Quick start (local)¶
# Run all benchmarks; writes raw perf_*.json under
# fastvideo/tests/performance/results/
pytest fastvideo/tests/performance/ -vs
# Optional: compare against the rolling HF baseline (read-only outside CI).
# PERF_REPORTS_DIR defaults to /root/data/perf_reports for Modal/CI, so
# override it when running outside the container.
PERF_REPORTS_DIR=/tmp/fastvideo_perf_reports \
python fastvideo/tests/performance/compare_baseline.py
# Optional: build the Plotly dashboard locally.

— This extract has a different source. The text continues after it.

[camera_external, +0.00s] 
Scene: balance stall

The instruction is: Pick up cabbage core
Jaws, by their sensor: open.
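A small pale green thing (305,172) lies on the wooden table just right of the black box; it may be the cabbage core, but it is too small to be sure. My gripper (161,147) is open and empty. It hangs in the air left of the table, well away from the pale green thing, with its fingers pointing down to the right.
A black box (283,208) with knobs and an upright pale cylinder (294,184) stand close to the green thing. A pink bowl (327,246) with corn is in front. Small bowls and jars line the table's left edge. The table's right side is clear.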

PERF_REPORTS_DIR=/tmp/fastvideo_perf_reports \
python fastvideo/tests/performance/dashboard.py
The pytest run never uploads anything. compare_baseline.py only writes to
the HF dataset when TEST_SCOPE=full and BUILDKITE_BRANCH=main, so local
runs are always read-only. The report directory default is container-oriented;
set PERF_REPORTS_DIR to a writable local path when generating dashboards or
when you want local Markdown/normalized-result artifacts from the comparator.

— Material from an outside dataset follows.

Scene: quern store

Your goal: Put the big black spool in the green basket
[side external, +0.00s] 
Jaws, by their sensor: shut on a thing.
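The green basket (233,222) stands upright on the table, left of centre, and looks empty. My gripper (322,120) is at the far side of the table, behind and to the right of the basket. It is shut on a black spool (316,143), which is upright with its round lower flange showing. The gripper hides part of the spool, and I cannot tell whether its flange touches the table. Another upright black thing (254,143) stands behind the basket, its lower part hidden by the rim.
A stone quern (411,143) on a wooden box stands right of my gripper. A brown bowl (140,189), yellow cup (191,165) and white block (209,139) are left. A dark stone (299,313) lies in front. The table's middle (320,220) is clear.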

compare_baseline.py reads every perf_*.json currently present in
fastvideo/tests/performance/results/; remove stale result files if you only
want to compare the latest local run.
Architecture¶
.buildkite/performance-benchmarks/tests/*.json
└── per-benchmark configs: model, gen kwargs, per-GPU thresholds
fastvideo/tests/performance/
├── test_inference_performance.py
│ └── pytest test that runs each config, writes perf_*.json
│ with latency, memory, throughput, and component timings
├── compare_baseline.py
│ └── normalizes raw results, compares against HF rolling baseline,
│ writes Markdown summary + (optionally) uploads new records
├── dashboard.py
│ └── builds time-series Plotly HTML from HF history
└── hf_store.py # shared HF I/O + DataFrame helpers
The HF dataset (FastVideo/performance-tracking by default) holds one
normalized JSON per (model_id, gpu_type, run) tuple. The rolling baseline is
the median of the last 5 successful records for that model+GPU.
Planned Coverage¶
The current rollout tracks a small set of representative inference workloads. Broader coverage is planned for additional models, GPU types, attention backends, workload shapes, and inference recipes. As that coverage lands, the performance tracking system will also add environment-specific considerations so comparisons remain meaningful across hardware, runtime, attention backend, and recipe changes instead of treating all records for a model as equivalent.
Metrics¶
Each benchmark records six metrics:
| Metric | Raw key | Normalized key | Direction |
|---|---|---|---|
| End-to-end generation latency | avg_generation_time_s |
latency |
Lower is better |
| Video throughput | throughput_fps |
throughput |
Higher is better |
| Peak GPU memory | max_peak_memory_mb |
memory |
Lower is better |
| Text encoder time | text_encoder_time_s |
text_encoder_time_s |
Lower is better |
| DiT denoising time | dit_time_s |
dit_time_s |
Lower is better |
| VAE decode time | vae_decode_time_s |
vae_decode_time_s |
Lower is better |
test_inference_performance.py temporarily sets FASTVIDEO_STAGE_LOGGING=1
while it runs so pipeline stage execution times are available in
generate_video(...).logging_info. It maps TextEncodingStage to
text_encoder_time_s, DenoisingStage and DmdDenoisingStage to
dit_time_s, and DecodingStage to vae_decode_time_s. If a pipeline does
not report one of those stages, that component metric is stored as null and
is skipped by the static threshold and rolling baseline checks.
The two gates¶
There are two independent regression gates — they protect against different failure modes and are not redundant.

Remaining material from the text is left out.